LESSON #1: A GOOD DISGUISE WORKS EVERY TIME-- The Mission: Impossible series, both past and present, has always had a penchant for great uses of masks and disguises.  You can't beat the classic mask-tear-off reveal.  Scooby Doo should be writing TV series creator Bruce Geller checks for stealing the move.

LESSON #2: A GOOD DIVERSION WORKS EVERY TIME TOO-- If looks don't do the job, catch their attention with something else.  Maybe a prison break and a Dean Martin song?  Maybe blowing up the Kremlin?  Misdirection is key and it keeps spies like these guys always ahead of everyone else.

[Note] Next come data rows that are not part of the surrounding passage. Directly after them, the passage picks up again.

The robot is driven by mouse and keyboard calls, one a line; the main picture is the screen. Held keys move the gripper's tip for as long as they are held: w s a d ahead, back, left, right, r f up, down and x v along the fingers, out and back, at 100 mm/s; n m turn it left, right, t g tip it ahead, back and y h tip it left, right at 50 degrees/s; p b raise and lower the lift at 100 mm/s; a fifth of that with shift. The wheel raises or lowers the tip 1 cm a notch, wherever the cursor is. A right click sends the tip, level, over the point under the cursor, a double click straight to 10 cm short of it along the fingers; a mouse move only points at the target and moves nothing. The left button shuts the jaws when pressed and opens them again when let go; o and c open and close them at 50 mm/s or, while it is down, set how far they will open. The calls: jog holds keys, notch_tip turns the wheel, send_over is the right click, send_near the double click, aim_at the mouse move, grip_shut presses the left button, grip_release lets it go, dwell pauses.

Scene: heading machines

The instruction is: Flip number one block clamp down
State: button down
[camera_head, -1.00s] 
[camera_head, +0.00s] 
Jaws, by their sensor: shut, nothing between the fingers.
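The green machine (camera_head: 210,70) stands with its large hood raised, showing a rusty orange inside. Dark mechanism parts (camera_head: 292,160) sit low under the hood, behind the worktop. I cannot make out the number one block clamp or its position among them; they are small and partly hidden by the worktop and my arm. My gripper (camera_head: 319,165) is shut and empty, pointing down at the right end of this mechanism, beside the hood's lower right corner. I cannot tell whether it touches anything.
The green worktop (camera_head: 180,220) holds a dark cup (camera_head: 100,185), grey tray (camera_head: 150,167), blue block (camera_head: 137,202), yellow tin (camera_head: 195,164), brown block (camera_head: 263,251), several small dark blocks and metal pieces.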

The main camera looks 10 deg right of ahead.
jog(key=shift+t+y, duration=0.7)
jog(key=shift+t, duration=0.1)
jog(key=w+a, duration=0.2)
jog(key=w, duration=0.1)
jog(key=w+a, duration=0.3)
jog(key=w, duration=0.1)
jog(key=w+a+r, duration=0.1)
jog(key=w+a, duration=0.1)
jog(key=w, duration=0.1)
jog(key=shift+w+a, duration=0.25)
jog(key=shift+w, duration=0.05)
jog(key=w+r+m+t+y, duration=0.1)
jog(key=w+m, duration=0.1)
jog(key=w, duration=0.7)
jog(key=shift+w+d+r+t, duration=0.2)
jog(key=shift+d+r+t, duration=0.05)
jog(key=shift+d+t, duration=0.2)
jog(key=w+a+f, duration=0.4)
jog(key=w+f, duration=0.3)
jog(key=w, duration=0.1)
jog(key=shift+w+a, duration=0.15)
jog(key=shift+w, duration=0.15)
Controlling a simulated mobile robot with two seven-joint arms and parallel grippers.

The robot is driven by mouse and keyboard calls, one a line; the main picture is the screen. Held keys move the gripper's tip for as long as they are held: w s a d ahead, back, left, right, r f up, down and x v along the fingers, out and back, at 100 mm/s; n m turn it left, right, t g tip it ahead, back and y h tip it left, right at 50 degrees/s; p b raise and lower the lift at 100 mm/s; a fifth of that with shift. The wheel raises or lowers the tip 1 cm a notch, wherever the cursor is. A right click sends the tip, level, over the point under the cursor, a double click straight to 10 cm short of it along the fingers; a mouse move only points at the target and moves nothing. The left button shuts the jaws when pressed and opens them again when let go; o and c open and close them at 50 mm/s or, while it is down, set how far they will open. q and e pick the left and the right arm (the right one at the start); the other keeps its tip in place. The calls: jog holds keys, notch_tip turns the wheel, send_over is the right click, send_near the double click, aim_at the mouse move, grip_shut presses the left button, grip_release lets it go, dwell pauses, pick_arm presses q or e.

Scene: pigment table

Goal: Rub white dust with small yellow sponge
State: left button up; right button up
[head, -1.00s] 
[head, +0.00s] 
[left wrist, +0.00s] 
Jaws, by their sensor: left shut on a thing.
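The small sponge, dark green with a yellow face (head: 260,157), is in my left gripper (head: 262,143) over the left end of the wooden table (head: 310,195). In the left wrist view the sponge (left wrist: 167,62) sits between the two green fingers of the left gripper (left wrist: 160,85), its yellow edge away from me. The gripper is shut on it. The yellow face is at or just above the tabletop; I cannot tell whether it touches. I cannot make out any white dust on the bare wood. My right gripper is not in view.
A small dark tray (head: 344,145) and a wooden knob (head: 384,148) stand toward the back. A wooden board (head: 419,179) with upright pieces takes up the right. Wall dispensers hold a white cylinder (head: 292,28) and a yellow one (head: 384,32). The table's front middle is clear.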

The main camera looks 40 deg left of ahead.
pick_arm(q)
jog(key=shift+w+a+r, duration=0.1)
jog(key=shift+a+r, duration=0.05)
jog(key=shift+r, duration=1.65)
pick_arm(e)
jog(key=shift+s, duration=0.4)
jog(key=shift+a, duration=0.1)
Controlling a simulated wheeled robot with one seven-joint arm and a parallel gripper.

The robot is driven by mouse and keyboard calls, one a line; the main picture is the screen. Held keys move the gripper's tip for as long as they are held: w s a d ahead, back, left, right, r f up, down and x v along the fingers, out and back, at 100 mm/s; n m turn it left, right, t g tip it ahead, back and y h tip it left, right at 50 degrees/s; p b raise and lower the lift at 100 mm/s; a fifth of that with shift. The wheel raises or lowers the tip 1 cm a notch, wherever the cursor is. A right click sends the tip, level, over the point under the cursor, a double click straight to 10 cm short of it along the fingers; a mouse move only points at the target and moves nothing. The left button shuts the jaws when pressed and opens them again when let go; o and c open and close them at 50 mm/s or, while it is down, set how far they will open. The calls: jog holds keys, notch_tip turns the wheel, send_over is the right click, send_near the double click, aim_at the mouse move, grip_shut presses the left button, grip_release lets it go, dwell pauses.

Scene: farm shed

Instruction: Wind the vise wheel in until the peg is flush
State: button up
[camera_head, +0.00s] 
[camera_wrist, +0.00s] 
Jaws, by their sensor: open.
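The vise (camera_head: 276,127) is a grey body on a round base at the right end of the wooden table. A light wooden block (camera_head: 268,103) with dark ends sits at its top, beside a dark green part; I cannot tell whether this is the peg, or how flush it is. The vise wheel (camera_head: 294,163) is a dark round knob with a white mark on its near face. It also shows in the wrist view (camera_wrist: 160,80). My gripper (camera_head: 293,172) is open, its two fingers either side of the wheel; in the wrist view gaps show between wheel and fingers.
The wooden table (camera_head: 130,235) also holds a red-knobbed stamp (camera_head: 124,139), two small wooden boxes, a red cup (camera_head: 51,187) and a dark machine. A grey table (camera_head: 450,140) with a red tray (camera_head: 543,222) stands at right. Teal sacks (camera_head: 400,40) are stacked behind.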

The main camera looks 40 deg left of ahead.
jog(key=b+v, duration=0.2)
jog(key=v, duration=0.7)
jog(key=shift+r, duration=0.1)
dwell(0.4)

LESSON #3: ALWAYS HAVE COOL GADGETS-- As always, Mission: Impossible is an implausible spy movie, making many of the lessons implausible too.  Like James Bond, the gadgets take certain stage and create many cool moments.  If your jaw doesn't drop in Dubai, it will when the concept electric BMW i8 shows up in Mumbai.  Whoa!

LESSON #4: NUCLEAR CODES + NUCLEAR BRIEFCASE + SATELLITE CONTROL = T.R.O.U.B.L.E.-- Do the math.  Multiply that by a crazy Russian.

LESSON #5: HAVE SECURE EQUIPMENT WHEN CLIMBING TALL BUILDINGS-- If not, maybe Home Depot has a 130-story folding ladder.  That ought to do the trick...

LESSON #6: DON'T CHASE PEOPLE IN SANDSTORMS-- Visibility sucks and it mess up your clothes.

LESSON #7: DON'T JUST THINK, REACT-- Ethan Hunt, like other great movie spies, has ace decision-making speed.  He is quick on his feet, always has an out, a counter, or offense to spare.  You couldn't hold him down if you epoxied him to an elephant's keister.

LESSON #8: ASSEMBLE A GREAT TEAM AROUND YOU-- In another classic Mission: Impossible cue, do your homework, scan through the necessary dossiers, and make it a point to work with the best.  Only through teamwork can you pull off what needs to be done, especially when you have to present global nuclear war.